- [Work instructions] All lines holding the string "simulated" are to be shown.

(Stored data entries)
%%

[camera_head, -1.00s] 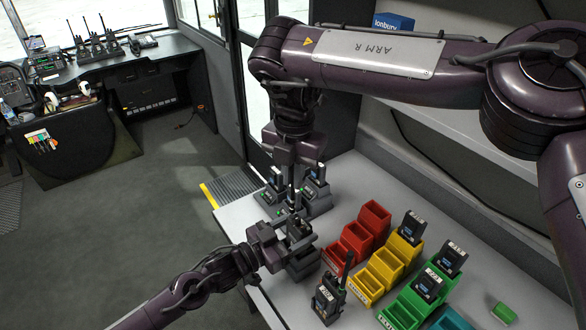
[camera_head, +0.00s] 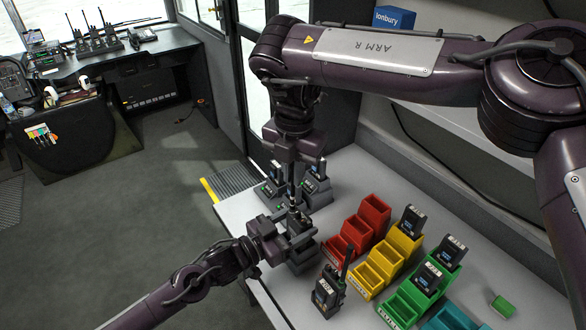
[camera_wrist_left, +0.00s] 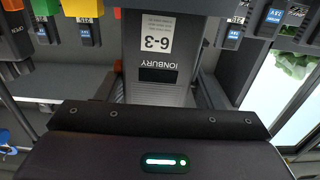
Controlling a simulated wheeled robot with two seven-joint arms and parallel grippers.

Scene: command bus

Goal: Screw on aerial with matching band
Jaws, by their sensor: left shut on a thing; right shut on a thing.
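My left gripper (camera_head: 290,238) is shut on a dark handheld radio (camera_head: 296,218), held upright near the table's left end. In the left wrist view the radio's label (camera_wrist_left: 158,35) reads "6-3" above "IONBURY", upside down. My right gripper (camera_head: 290,176) is directly above, pointing down and shut on a thin dark aerial (camera_head: 291,192). The aerial stands upright over the radio's top. Its lower end seems to meet the radio, but I cannot tell whether it is threaded in. The aerial's band is too small to make out.
More radios stand in a charger (camera_head: 318,196) behind the grippers. A radio with an aerial (camera_head: 327,292) stands in front.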

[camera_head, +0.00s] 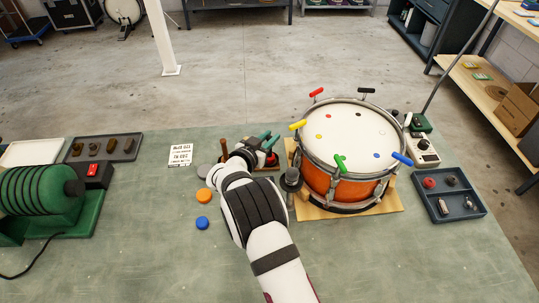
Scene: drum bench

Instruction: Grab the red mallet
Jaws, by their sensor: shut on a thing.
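My gripper (268,140), with teal fingertips, is low over the green bench, just left of the drum. It is shut on what appears to be the red mallet (271,159). Only a small red part shows below and beside the fingers. My gripper and wrist hide most of the mallet, so I cannot tell how its handle lies or whether it touches the bench. A brown wooden handle (224,149) stands just left of my gripper; I cannot tell what it belongs to.
The drum (345,185), with coloured T-handles around its rim, stands close on the right on a wooden board (390,203). The front bench is clear.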

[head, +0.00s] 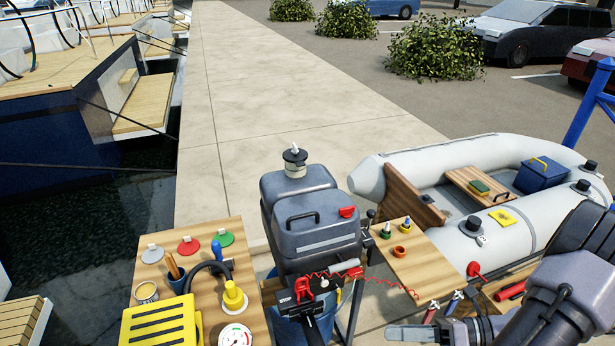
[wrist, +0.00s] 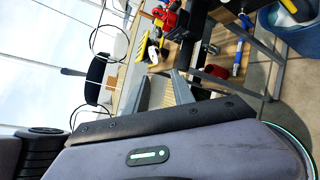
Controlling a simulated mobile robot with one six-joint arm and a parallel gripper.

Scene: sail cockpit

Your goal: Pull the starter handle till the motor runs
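The outboard motor (head: 318,240) stands upright at the centre of the head view, with a grey cowl. A black, handle-shaped grip (head: 303,217) sits on the cowl's front; I cannot tell for sure that it is the starter handle. A red part (head: 347,212) is to its right. A coiled red cord (head: 335,276) runs from a red clip below the cowl to the right. My gripper (head: 392,333) is low at the right, apart from the motor. In the wrist view its two grey fingers (wrist: 157,84) stand apart with nothing held between them.
A wooden table (head: 220,262) with a yellow case (head: 160,322) and small items stands left of the motor. A wooden board (head: 420,272) with small parts is at its right. The grey inflatable boat (head: 460,155) lies beyond. The paved quay (head: 270,100) behind is clear.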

%%

- [The completed task]
Controlling a simulated wheeled robot with two seven-joint arms and parallel grippers.
Controlling a simulated mobile robot with one six-joint arm and a parallel gripper.

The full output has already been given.